No, it doesn't, and the proof for that is Apple's products jailbreaks. One of them used a simple crafted PDF that subverted the "secure boot" infrastructure.

> That attack vector has not been used as much as it was during the DOS times,

This has a reason: while it may be practical in an embedded and usually homogeneous environment, in a standard-PC env, the attacker must have code to read every one of the one hundred different filesystems if he wants to compromise the system via boot. IOW, the attacker must be an entire OS.

> where BIOS vendors after a while added features to block writes to the boot sector.

This had not detained nor even slowed down malware at that time (yes, I am that old) and it was considered just a nuisance because it difficulted NECESSARY system updates; you know, to patch vulnerabilities &c... Many, many people turned this off in BIOS. Ah, and once you entered another OS, this was not effective because the other OS bypassed BIOS and talked directly to the hardware. THAT is the reason this is not in effect in today's PCs...
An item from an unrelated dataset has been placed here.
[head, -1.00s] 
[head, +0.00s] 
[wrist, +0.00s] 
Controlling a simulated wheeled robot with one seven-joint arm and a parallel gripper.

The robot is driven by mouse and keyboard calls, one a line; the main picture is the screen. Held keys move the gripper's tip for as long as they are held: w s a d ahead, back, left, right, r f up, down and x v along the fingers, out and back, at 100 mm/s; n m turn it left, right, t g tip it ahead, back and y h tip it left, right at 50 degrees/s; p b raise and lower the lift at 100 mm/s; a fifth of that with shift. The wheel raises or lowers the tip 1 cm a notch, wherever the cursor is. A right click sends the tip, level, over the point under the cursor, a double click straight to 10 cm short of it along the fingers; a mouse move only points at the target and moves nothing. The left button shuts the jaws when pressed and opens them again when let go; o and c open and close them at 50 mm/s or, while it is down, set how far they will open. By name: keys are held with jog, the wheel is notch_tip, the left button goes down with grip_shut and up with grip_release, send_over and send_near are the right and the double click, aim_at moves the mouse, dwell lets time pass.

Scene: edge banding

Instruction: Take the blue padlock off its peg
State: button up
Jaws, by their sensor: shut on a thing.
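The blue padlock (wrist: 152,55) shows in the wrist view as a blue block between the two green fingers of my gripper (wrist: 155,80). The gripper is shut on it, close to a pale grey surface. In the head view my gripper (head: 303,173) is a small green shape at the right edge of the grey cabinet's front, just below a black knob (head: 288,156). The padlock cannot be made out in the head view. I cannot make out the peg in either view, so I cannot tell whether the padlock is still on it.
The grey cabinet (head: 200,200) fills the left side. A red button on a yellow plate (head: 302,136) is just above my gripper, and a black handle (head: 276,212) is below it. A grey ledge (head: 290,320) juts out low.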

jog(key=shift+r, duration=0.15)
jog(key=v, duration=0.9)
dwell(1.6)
> Secure boot ensures that the core OS loaded is unmodified.

Yes. But from a security standpoint, this would ONLY be a good thing if the core OS loaded was PROVEN secure. If you load a swiss cheese of vulnerabilities, unmodified, this is a BAD thing.
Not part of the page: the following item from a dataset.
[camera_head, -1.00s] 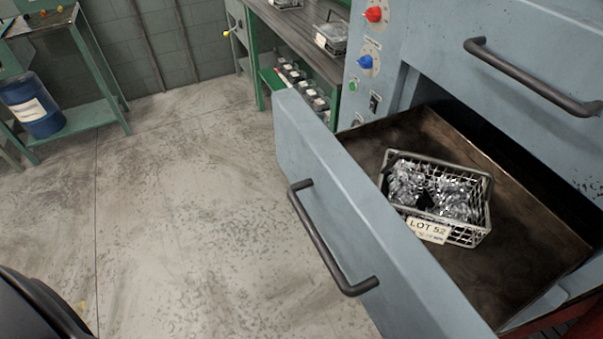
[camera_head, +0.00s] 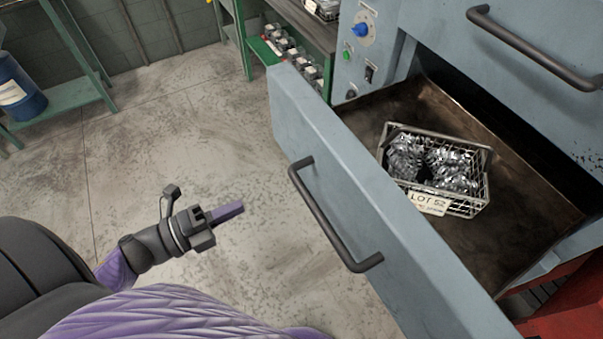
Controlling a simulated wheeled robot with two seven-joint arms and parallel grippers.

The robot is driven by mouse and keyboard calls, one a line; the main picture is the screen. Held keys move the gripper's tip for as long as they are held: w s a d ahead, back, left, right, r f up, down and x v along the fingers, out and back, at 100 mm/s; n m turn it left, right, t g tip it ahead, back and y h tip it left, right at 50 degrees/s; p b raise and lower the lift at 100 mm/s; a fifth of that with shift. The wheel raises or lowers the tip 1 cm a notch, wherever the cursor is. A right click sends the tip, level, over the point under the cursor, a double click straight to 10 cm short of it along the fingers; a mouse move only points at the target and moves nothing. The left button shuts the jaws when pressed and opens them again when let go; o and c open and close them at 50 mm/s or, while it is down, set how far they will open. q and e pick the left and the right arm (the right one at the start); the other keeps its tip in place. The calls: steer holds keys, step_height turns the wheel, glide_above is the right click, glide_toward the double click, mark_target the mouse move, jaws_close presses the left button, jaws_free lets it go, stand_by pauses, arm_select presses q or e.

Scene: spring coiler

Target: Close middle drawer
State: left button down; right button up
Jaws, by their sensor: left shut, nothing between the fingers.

> Which can even be seen as an extension of this old "don't write to boot sector" feature.

Yes. Equally uneffective, equally a nuisance, equally time-consuming for no good reason.

Bottomley: Owning your Windows 8 UEFI Platform

Posted Feb 18, 2013 20:21 UTC (Mon) by raven667 (subscriber, #5198) [Link]

>> True too. But you then ignore that secure boot removes an attack vector.
>No, it doesn't, and the proof for that is Apple's products jailbreaks. One of them used a simple crafted PDF that subverted the "secure boot" infrastructure.

Are you sure? Are you saying that there were jailbreaks that were permanent and that can't be removed or detected and that persist across reboots and upgrades of the OS? Are you sure it was the boot infrastructure that was being bypassed, rather than the OS kernel?

>> Secure boot ensures that the core OS loaded is unmodified.
>Yes. But from a security standpoint, this would ONLY be a good thing if the core OS loaded was PROVEN secure. If you load a swiss cheese of vulnerabilities, unmodified, this is a BAD thing.

That is an absurd position to take because you and I both know that the OS kernel is not and never will be "proven" secure, also this is not a claim which is being made by secure boot proponents or by the spec so to defend against claims which weren't made is the creation of a straw man on your part.

Secure Boot can only help prevent permanent, undetectable modification of the firmware and stage 1 bootloader by those not authorized by the system owner (such as malware), what the OS kernel and later code does with this known good system state is up to the implementor, usually they are going to want to push the known good state as far as they can (until arbitrary code which can be under the control of an attacker is run and re-compromises the system), by doing their own signature checking and whatnot.